L’Alsacien, lui, était dos au mur, mené deux sets à zéro (2-6, 2-6). Le soleil refit son apparition en même temps que les journalistes ayant déserté le Lenglen, théâtre du match Nadal-Paire, pour assister aux ultimes échanges. A 5-2 dans le troisième set, le public se réveilla enfin et les « Allez Paulo » se firent cette fois nombreux et sonores. Mais il était trop tard. Un ace de Goffin signa le clap de fin. PHM rangea sa raquette dans son sac et vint au milieu du court saluer une dernière fois la foule, qui lui réserva une standing ovation.

Aucune cérémonie ne fut organisée comme il est de coutume quand un joueur français fait ses adieux au tournoi. On apprit par la suite que « Paulo » avait préféré qu’il en soit ainsi : « Je suis allé voir Guy [Forget, le directeur du tournoi] en lui disant que si jamais ils avaient prévu quelque chose, je préférais qu’il n’y ait rien, parce que je ne le sentais pas… »

« Anniversaire raté »

En conférence de presse, Paul-Henri Mathieu, visage d’éternel adolescent et voix posée, raconta combien ce tournoi a été « le moteur de [sa] vie depuis l’âge de 6 ans » :

« Mon rêve, c’était de pouvoir jouer ici, de pouvoir peut-être gagner un jour ici... Dès que je finissais une édition, le lendemain, je n’avais qu’une idée en tête, c’était revenir l’année d’après. Ça me tenait énormément à cœur de disputer une dernière fois Roland. Je ne m’imaginais pas du tout finir en qualifs... »

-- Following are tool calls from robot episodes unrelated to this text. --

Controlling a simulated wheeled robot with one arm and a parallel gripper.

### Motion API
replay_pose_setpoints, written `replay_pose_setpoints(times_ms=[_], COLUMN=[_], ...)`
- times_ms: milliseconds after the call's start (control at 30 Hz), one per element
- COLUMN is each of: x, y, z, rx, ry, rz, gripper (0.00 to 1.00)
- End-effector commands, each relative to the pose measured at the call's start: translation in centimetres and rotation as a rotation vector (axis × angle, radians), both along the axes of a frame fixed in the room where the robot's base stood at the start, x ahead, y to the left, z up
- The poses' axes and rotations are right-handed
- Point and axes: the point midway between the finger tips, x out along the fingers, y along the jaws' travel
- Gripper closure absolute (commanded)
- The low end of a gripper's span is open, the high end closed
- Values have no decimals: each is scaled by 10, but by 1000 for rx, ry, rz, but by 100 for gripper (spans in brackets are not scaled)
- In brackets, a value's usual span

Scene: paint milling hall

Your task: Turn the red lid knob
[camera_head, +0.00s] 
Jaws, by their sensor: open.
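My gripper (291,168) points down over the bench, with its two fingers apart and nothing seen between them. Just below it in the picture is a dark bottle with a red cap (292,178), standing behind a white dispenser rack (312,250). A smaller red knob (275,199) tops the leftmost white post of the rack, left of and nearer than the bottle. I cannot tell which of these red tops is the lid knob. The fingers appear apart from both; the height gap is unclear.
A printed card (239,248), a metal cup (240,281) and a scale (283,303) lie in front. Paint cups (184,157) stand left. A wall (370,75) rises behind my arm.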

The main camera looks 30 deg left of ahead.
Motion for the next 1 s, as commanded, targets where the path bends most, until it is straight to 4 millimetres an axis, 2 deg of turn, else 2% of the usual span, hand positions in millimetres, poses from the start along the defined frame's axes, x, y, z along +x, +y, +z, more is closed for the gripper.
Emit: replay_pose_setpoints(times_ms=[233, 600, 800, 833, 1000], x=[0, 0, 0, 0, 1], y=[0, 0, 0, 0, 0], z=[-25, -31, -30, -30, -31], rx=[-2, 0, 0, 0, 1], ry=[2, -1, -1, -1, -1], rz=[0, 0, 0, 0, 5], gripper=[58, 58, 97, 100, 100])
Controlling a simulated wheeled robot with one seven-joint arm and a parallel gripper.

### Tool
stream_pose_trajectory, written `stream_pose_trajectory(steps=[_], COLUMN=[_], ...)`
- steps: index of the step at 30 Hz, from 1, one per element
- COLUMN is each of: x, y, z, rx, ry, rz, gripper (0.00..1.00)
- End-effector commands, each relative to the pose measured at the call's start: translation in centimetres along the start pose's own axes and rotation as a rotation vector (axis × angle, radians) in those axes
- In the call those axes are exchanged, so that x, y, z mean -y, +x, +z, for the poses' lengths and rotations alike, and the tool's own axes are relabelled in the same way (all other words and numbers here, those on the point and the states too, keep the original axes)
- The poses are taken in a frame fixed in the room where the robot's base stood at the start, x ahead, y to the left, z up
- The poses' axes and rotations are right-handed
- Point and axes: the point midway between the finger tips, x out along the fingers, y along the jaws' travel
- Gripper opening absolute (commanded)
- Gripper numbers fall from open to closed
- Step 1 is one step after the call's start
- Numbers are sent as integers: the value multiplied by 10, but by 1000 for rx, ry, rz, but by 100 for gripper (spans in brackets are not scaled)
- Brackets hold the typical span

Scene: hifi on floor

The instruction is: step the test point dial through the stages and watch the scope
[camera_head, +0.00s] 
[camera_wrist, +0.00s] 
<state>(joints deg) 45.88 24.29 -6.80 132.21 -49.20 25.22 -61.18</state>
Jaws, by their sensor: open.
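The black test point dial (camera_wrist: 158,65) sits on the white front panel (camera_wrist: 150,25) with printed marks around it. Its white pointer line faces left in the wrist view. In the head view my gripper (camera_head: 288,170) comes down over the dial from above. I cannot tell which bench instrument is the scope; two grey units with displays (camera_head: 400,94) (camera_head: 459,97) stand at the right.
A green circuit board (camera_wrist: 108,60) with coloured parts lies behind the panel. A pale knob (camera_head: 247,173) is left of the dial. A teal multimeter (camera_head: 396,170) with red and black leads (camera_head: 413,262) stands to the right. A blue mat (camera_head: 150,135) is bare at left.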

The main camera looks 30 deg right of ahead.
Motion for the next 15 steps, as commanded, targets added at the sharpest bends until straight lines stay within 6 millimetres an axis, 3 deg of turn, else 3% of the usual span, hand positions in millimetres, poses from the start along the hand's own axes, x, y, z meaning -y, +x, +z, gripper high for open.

Après son accesssion au tournoi principal, PHM avait promis de régler ses comptes. « Aujourd’hui, je pense que ce n’est pas le moment opportun, a-t-il insisté après sa défaite, alors qu’il doit encore disputer le double messieurs. Je n’ai pas envie de lancer une polémique pendant la quinzaine, j’ai trop de respect pour ce tournoi. »

Pour le chanteur Mathias Malzieu, ce match, « c’est comme un anniversaire raté. On t’organise une grande fête, il y a tous tes meilleurs amis, ta famille... et tu es déçu au moment d’ouvrir tes cadeaux ». Manière de dire que Paul-Henri Mathieu avait sans doute imaginé sortie plus réussie.

A Roland-Garros, s’écrivent parfois de cruelles histoires.